→ SHORT EXERCISE: Copy every line of the data exactly, leaving nothing out.

· · · ·

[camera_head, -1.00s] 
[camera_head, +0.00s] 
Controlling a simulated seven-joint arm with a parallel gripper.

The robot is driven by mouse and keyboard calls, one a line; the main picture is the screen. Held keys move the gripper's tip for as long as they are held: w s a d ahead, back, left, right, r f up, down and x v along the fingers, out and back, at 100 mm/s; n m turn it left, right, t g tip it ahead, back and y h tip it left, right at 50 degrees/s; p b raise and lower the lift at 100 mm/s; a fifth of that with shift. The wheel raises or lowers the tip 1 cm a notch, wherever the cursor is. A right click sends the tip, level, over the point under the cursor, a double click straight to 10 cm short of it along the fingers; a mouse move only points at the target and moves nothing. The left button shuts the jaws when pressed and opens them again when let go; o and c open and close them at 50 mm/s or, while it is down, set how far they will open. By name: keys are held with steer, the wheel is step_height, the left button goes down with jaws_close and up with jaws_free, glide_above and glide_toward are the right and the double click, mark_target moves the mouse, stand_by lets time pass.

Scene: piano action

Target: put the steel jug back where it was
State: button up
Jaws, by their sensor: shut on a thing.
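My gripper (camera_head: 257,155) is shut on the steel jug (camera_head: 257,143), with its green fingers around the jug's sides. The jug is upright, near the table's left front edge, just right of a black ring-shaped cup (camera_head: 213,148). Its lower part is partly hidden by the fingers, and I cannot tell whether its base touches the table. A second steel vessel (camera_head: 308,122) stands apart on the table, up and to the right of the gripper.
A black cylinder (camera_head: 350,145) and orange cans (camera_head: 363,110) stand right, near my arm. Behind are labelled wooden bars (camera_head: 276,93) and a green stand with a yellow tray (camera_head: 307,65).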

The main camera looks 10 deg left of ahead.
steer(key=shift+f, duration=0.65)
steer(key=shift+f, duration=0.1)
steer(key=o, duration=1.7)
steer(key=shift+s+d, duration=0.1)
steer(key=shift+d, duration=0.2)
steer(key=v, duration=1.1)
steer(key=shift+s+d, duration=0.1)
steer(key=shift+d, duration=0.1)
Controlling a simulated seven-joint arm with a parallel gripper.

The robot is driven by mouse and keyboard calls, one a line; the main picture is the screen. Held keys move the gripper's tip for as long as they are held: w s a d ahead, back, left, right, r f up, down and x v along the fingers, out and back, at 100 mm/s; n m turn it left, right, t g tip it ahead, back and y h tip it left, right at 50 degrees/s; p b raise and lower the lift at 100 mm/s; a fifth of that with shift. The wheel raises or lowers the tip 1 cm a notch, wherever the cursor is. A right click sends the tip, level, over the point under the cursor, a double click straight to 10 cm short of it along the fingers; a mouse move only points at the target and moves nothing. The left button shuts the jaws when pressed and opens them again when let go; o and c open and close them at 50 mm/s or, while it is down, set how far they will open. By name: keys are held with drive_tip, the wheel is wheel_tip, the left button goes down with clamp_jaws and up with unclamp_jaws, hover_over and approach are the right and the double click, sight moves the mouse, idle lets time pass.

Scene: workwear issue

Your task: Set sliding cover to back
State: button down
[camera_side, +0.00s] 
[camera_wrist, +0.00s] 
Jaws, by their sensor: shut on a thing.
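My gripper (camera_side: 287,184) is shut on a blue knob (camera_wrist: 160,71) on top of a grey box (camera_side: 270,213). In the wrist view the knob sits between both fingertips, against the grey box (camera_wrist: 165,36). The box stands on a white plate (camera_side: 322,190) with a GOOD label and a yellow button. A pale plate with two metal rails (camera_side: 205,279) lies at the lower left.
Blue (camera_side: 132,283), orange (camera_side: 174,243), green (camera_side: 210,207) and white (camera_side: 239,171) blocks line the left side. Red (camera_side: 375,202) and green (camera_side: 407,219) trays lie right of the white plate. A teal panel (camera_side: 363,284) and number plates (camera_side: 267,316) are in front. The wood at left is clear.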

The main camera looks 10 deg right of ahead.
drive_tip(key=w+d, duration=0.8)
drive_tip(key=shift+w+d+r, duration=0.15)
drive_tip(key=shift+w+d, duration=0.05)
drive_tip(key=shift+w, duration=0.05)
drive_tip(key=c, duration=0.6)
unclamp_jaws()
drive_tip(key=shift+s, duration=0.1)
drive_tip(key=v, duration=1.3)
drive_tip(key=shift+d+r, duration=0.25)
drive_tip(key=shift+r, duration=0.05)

· · · ·

→ ANSWER TO THE EXERCISE:
[camera_head, -1.00s] 
[camera_head, +0.00s] 
Controlling a simulated seven-joint arm with a parallel gripper.

The robot is driven by mouse and keyboard calls, one a line; the main picture is the screen. Held keys move the gripper's tip for as long as they are held: w s a d ahead, back, left, right, r f up, down and x v along the fingers, out and back, at 100 mm/s; n m turn it left, right, t g tip it ahead, back and y h tip it left, right at 50 degrees/s; p b raise and lower the lift at 100 mm/s; a fifth of that with shift. The wheel raises or lowers the tip 1 cm a notch, wherever the cursor is. A right click sends the tip, level, over the point under the cursor, a double click straight to 10 cm short of it along the fingers; a mouse move only points at the target and moves nothing. The left button shuts the jaws when pressed and opens them again when let go; o and c open and close them at 50 mm/s or, while it is down, set how far they will open. By name: keys are held with steer, the wheel is step_height, the left button goes down with jaws_close and up with jaws_free, glide_above and glide_toward are the right and the double click, mark_target moves the mouse, stand_by lets time pass.

Scene: piano action

Target: put the steel jug back where it was
State: button up
Jaws, by their sensor: shut on a thing.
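My gripper (camera_head: 257,155) is shut on the steel jug (camera_head: 257,143), with its green fingers around the jug's sides. The jug is upright, near the table's left front edge, just right of a black ring-shaped cup (camera_head: 213,148). Its lower part is partly hidden by the fingers, and I cannot tell whether its base touches the table. A second steel vessel (camera_head: 308,122) stands apart on the table, up and to the right of the gripper.
A black cylinder (camera_head: 350,145) and orange cans (camera_head: 363,110) stand right, near my arm. Behind are labelled wooden bars (camera_head: 276,93) and a green stand with a yellow tray (camera_head: 307,65).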

The main camera looks 10 deg left of ahead.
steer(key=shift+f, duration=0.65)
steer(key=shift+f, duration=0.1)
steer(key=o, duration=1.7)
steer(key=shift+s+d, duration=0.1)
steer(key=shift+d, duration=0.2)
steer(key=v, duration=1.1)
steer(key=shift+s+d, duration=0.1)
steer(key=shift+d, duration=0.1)
Controlling a simulated seven-joint arm with a parallel gripper.

The robot is driven by mouse and keyboard calls, one a line; the main picture is the screen. Held keys move the gripper's tip for as long as they are held: w s a d ahead, back, left, right, r f up, down and x v along the fingers, out and back, at 100 mm/s; n m turn it left, right, t g tip it ahead, back and y h tip it left, right at 50 degrees/s; p b raise and lower the lift at 100 mm/s; a fifth of that with shift. The wheel raises or lowers the tip 1 cm a notch, wherever the cursor is. A right click sends the tip, level, over the point under the cursor, a double click straight to 10 cm short of it along the fingers; a mouse move only points at the target and moves nothing. The left button shuts the jaws when pressed and opens them again when let go; o and c open and close them at 50 mm/s or, while it is down, set how far they will open. By name: keys are held with drive_tip, the wheel is wheel_tip, the left button goes down with clamp_jaws and up with unclamp_jaws, hover_over and approach are the right and the double click, sight moves the mouse, idle lets time pass.

Scene: workwear issue

Your task: Set sliding cover to back
State: button down
[camera_side, +0.00s] 
[camera_wrist, +0.00s] 
Jaws, by their sensor: shut on a thing.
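My gripper (camera_side: 287,184) is shut on a blue knob (camera_wrist: 160,71) on top of a grey box (camera_side: 270,213). In the wrist view the knob sits between both fingertips, against the grey box (camera_wrist: 165,36). The box stands on a white plate (camera_side: 322,190) with a GOOD label and a yellow button. A pale plate with two metal rails (camera_side: 205,279) lies at the lower left.
Blue (camera_side: 132,283), orange (camera_side: 174,243), green (camera_side: 210,207) and white (camera_side: 239,171) blocks line the left side. Red (camera_side: 375,202) and green (camera_side: 407,219) trays lie right of the white plate. A teal panel (camera_side: 363,284) and number plates (camera_side: 267,316) are in front. The wood at left is clear.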

The main camera looks 10 deg right of ahead.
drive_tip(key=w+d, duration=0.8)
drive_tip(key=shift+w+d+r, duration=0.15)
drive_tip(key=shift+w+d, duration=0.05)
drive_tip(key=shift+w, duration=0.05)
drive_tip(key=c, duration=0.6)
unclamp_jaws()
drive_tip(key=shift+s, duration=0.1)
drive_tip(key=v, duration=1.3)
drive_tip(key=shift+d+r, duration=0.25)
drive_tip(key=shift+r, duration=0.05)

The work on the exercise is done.